One important step needs to be added for you brave souls
anticipating flutter testing.
When you "slap" the stick you need to ensure your aircraft
is in a gentle climb so that any excitation of surfaces face a decreasing
airspeed situation (putting your further way each millisecond from the critical
airspeed that might cause flutter). Also, I would not count a whole
lot on the usefulness of a parachute if you should encounter flutter - the
potentially extremely rapid disintegration of the airframe may well preclude
being able to get out and be conscious enough to deploy it. But, hey, I
would rather have one than not {:>)
Also worthy of note, a lot of debate raged about
the following viewpoint - a case was made in one of Van's Rvatiors that
flutter was a function of True Airspeed rather than
indicated Airspeed.
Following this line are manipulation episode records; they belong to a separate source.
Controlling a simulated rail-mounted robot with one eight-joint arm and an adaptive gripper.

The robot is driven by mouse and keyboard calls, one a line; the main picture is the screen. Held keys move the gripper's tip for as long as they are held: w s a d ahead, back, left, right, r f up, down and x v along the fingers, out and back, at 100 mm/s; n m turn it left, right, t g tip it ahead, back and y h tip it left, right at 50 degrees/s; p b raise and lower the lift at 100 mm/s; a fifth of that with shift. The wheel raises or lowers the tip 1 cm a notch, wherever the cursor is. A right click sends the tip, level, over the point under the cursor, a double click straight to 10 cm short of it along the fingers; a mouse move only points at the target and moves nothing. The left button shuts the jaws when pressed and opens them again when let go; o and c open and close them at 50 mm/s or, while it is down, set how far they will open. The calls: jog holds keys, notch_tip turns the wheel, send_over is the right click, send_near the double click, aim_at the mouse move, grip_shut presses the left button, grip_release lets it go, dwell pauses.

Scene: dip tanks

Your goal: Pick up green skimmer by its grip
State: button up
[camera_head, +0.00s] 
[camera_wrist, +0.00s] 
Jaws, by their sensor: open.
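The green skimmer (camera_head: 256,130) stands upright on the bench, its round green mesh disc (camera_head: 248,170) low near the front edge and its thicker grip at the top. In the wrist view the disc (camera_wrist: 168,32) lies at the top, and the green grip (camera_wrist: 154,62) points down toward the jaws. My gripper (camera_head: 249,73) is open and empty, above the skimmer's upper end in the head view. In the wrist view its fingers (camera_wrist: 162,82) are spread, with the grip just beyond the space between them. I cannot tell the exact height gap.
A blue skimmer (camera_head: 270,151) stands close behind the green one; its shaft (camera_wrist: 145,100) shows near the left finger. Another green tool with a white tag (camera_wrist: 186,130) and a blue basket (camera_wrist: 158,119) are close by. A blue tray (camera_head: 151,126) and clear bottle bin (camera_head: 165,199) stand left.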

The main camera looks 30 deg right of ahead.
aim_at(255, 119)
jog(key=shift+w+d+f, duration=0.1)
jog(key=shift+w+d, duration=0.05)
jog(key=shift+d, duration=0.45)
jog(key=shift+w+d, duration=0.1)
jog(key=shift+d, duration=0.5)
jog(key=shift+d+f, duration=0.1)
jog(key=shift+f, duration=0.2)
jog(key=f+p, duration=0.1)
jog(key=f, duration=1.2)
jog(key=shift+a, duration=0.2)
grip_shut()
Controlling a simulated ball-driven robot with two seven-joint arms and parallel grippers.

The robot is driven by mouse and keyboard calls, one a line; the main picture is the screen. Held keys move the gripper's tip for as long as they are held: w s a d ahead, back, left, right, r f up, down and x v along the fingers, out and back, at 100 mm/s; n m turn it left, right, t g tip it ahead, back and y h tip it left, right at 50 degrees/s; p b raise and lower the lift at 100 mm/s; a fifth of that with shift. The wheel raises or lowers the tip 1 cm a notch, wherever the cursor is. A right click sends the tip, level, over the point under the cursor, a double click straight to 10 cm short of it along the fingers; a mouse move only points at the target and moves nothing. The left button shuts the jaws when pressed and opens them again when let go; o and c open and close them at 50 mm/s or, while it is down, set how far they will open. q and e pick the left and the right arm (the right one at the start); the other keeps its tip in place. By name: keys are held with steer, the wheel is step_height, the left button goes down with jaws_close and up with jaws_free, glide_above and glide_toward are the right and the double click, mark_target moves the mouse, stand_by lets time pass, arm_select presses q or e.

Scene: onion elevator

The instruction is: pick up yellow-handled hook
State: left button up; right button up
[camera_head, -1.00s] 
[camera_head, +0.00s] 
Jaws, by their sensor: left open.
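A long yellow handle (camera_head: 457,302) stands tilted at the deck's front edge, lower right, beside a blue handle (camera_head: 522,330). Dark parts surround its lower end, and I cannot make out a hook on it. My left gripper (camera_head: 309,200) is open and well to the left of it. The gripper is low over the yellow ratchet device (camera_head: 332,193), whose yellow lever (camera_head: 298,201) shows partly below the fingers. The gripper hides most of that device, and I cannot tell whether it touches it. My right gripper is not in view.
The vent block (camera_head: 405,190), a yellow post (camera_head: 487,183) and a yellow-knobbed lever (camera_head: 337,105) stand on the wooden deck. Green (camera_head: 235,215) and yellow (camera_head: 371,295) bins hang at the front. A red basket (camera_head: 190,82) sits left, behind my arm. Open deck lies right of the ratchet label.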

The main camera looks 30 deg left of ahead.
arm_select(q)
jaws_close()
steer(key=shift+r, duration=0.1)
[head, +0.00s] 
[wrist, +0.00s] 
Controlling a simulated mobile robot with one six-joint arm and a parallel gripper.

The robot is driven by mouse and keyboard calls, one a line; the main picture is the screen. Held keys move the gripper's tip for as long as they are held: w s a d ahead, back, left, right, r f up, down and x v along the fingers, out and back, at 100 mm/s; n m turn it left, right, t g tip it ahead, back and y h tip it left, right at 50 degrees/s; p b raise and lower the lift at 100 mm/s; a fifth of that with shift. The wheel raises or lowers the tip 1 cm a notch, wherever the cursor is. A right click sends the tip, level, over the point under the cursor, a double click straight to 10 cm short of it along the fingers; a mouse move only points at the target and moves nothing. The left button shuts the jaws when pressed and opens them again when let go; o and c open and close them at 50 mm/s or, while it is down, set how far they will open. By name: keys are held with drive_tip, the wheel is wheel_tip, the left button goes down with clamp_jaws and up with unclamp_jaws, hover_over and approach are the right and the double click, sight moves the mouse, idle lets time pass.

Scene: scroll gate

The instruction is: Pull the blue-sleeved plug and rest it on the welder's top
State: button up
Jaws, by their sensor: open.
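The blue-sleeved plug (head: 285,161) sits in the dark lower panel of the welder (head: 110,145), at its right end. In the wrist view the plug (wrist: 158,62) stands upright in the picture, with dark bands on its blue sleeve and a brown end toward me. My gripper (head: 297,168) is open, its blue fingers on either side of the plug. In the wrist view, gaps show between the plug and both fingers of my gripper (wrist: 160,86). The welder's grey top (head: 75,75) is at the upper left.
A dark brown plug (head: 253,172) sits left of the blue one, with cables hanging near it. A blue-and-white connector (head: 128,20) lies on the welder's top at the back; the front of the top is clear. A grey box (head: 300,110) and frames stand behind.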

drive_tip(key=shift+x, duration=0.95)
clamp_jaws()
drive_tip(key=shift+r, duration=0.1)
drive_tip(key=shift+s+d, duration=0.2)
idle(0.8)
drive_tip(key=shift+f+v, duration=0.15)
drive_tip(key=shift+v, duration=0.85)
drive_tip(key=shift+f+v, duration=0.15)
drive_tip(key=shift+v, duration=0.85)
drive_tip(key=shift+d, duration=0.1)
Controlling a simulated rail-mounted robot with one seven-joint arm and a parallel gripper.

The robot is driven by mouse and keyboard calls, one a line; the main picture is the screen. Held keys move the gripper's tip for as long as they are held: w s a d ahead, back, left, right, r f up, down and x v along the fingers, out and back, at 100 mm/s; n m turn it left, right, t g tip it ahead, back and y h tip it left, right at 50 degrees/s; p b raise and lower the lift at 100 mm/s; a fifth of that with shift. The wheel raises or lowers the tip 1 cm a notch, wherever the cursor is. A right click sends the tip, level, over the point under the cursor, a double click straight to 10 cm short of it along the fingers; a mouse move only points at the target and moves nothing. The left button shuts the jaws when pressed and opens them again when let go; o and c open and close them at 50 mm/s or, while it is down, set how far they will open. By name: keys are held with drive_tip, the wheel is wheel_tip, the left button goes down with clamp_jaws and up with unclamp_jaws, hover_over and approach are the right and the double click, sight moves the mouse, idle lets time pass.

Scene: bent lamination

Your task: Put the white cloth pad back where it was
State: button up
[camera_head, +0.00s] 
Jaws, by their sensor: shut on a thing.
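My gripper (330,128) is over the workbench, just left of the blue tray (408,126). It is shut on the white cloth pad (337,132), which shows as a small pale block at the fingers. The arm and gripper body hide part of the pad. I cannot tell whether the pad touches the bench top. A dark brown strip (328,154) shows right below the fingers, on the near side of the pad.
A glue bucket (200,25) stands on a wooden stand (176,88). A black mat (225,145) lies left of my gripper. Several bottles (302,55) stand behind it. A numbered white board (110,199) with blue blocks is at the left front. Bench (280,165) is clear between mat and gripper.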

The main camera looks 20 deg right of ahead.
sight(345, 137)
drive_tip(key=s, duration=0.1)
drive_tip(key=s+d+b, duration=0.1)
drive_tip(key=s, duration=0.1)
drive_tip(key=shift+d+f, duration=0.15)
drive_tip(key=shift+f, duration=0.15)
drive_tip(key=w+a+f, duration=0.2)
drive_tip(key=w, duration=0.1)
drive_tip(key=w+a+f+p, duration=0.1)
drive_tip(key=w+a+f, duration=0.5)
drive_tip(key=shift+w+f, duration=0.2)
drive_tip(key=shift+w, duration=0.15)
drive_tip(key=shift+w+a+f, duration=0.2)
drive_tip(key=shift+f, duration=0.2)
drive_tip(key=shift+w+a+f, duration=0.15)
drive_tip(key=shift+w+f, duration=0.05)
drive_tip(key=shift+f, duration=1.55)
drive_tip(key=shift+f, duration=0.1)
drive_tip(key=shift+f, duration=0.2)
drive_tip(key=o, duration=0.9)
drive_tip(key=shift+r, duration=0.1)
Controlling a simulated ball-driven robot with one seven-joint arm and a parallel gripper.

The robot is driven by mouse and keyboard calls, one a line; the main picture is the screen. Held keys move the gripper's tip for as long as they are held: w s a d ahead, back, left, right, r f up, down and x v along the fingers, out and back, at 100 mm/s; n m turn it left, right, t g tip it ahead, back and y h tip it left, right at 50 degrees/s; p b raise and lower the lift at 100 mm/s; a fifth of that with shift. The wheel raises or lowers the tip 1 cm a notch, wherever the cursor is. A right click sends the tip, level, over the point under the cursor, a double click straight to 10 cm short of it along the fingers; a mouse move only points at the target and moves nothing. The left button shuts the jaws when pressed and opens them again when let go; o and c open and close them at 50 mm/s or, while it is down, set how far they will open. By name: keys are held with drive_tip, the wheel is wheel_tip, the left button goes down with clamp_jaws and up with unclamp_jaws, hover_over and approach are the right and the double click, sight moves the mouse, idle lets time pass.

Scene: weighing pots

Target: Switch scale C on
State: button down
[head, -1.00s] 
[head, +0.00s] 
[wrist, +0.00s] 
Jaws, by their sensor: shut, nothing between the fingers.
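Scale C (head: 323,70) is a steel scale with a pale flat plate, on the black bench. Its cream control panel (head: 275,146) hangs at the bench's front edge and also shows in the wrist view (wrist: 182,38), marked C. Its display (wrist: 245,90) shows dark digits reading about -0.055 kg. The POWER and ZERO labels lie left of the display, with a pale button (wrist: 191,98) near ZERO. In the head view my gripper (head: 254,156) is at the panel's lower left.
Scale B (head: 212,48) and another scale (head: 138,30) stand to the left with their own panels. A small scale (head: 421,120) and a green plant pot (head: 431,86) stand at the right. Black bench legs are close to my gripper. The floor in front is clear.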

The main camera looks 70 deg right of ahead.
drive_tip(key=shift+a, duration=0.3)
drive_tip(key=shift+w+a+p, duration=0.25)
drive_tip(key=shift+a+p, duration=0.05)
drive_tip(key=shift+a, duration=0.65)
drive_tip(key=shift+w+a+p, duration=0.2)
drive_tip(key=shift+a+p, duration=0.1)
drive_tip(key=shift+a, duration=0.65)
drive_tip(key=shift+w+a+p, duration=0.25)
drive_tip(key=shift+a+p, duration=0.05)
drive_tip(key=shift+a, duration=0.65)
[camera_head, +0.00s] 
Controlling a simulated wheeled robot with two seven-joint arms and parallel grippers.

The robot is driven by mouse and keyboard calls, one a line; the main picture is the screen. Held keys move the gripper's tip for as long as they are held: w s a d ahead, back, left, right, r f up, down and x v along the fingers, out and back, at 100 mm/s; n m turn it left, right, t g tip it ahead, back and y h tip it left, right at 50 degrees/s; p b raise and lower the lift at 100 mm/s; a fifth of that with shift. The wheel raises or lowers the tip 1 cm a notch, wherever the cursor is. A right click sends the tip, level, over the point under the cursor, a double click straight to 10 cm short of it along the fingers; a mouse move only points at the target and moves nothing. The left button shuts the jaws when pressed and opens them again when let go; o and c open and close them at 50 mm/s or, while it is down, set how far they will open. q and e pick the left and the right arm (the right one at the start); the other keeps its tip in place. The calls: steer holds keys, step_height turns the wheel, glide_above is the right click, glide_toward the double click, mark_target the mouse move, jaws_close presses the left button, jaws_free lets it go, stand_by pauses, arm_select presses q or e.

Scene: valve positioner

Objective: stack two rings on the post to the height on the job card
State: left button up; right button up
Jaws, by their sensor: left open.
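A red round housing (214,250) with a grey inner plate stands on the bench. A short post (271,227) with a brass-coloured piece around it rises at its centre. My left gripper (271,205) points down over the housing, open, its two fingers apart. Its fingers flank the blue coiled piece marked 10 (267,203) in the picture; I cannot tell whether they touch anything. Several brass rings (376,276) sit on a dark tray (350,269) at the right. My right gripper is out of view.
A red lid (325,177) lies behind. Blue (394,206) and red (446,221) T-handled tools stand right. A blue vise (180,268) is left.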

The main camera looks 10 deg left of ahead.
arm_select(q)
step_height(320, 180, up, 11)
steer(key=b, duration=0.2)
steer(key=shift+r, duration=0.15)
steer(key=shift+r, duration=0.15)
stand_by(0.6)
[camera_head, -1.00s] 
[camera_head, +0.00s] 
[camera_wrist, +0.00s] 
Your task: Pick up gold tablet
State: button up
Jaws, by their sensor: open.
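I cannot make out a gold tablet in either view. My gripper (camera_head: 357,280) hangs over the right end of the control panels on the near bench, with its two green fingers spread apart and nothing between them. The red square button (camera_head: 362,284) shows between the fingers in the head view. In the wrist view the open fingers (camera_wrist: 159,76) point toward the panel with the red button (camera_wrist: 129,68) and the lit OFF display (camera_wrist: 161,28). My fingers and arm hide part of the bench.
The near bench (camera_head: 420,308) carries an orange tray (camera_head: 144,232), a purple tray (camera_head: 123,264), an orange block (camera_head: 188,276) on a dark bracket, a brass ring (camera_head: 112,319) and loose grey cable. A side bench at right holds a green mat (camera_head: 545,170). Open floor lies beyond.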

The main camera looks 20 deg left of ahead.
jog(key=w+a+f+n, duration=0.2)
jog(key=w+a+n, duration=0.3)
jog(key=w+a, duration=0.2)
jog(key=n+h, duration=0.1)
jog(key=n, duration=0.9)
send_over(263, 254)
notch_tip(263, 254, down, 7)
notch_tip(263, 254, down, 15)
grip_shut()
The point was that while all other
airspeed restrictions could safely be related to indicate airspeed, Vne could
not.
The argument was that flutter was a
function of the velocity of the moving air molecules
flowing across the control surface/wing. Further while the dynamic
pressure encountered varied with both the density and velocity of the air
molecules, the excitation force (causing the flutter) was a function of velocity
of the molecules and not their density. Well, not being an aerodynamic
engineer - it got beyond me.
The point was that the True velocity of the
air molecules of an IAS reached at 3000 feet was far different
than when that same IAS was reached at 20,000 ft. And that
IF the argument was correct, then you could be far in excess of the
intended Vne airspeed.
This was all in the context of turbocharged engines
as the power output of NA engines falls off proportional to altitude and
therefore did not present the same problem relative to Vne as a engine capable
of full power at 18000.
Me? I should be so lucky to have to worry
about Vne {:>)
Just thought I would pass it one.
Ed
Sent: Sunday, July 03, 2011 3:41 PM
Subject: [FlyRotary] Re: VNE / Flutter Testing
I read somewhere (I can't recall, sorry) that basically you speed
up a couple of knots, let go of the stick, and then bump it forward and see what
happens (being ready to grab it in a hurry). the the same with elevator,
rudder, and aileron. Speed up a couple of more knots, try it
again.
The idea is that you can have a "metastable" situation where there
is no flutter until a gust of wind comes by, at which point you're 30 knots over
where it can happen, so it happens in a hurry. Creating the disturbance
yourself prevents it from being a metastable condition.
Dustin
On Sun, Jul 3, 2011 at 2:29 PM, Ernest Christley <echristley@nc.rr.com>
wrote:
On 07/03/2011 03:24 PM, Kelly Troyer wrote:
Ernest,
The procedure is to test with many steps increasing
speed in small increments always ready
to reduce throttle and increase AOA at the
slightest indication of flutter..............
Dang! I was hoping
somebody had come up with something better than that. Oh, well.